Saudi operates a single class filing system and with online filing adopted a new classification system. The officials  use an adapted version of the 10th Edition of the Nice Classification, but  applicants are restricted to pre-approved terms only. This can pose significant issues as everyday  terms such as “retail services” or “streaming services” are not included in the acceptable list.

Careful thought and knowledge of what is, and what is not, acceptable in Saudi Arabia is required  in order obtain protection which is suitable for the needs of the business.

Unlike many other countries, opposition proceedings against trade mark applications are filed  before an administrative court (the Board of Grievances). More often than not, the proceedings are  brought by the opponent against the Trade Mark Office (MOCI) rather than against the applicant.

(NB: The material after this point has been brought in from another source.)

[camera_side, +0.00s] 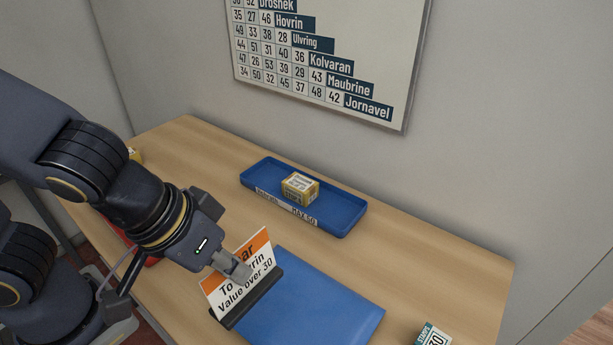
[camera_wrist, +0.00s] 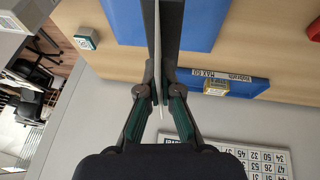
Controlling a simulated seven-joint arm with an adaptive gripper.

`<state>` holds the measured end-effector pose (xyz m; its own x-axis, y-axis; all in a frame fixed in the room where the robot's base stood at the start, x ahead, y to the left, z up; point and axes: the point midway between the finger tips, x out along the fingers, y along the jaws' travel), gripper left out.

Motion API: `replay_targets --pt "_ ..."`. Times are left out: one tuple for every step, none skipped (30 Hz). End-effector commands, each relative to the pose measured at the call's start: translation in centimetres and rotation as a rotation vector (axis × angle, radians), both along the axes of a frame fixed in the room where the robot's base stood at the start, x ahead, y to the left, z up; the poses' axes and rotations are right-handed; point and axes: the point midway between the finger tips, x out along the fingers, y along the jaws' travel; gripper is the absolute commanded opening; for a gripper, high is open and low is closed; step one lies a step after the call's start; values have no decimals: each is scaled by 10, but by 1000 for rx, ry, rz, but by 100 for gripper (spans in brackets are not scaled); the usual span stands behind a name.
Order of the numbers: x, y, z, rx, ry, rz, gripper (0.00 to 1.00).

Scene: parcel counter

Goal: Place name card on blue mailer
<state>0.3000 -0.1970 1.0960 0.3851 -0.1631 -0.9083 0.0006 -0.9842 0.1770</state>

Our ‘top tips’ for registering trade marks in Saudi Arabia are:

  • Search – ensure pre-filing searches are conducted, as the Trade Mark Office will issue a straight  refusal if a conflicting mark is identified on examination;
  • Register – registration is key and we recommend filing early … before speaking with local  partners; – Al Arabiya – Arabic is the main language of Saudi Arabia and the wider region. It is therefore important to develop, protect and use Arabic branding  and not rely on an English-only approach;
  • Goods/services – some are not permitted (alcohol for example) consider what options are open to  you to protect your interests;
  • Classification – with the introduction of online filing, only pre-approved terms are permitted …  not all goods or services are covered and so careful choices need to be made to try and obtain  protection;
  • Class headings – unless the products or services of interest are specifically mentioned in the  class heading, we advise against using class headings (as this may result in the enforcement  authorities being unwilling to take action);
  • The mark – objections may be raised on moral grounds to marks which are easily registered  elsewhere, and the mark may need to be changed in order to be used and registered in Saudi;
  • Marketing – for the same reason some rights holders have to change their marketing campaigns from  those used in other countries;
  • Consistency – ensure the Arabic name and address used is consistent with what has been used  before, or you may have a rejection based on your own rights;
  • Stay up to date – update names and addresses for Saudi matters as they occur and avoid the temptation of updating names or addresses on renewals. Due to  the need for supporting documents and Powers of Attorneys for such actions, this can pose a false  economy when trying to pull together the documentation required at the time of renewal;
  • Act fast – applications are for the most part examined within days of being filed, and published  on the day the fees are paid to the Trade Marks Office; and
  • Dates - the official calendar in the Kingdom is the Hijiri Calendar. On average, a Hijiri year is  11 days shorter than a Gregorian year. Rights holders are advised to always work from the Hijiri  calendar for renewal dates, so as not to miss renewing registered rights.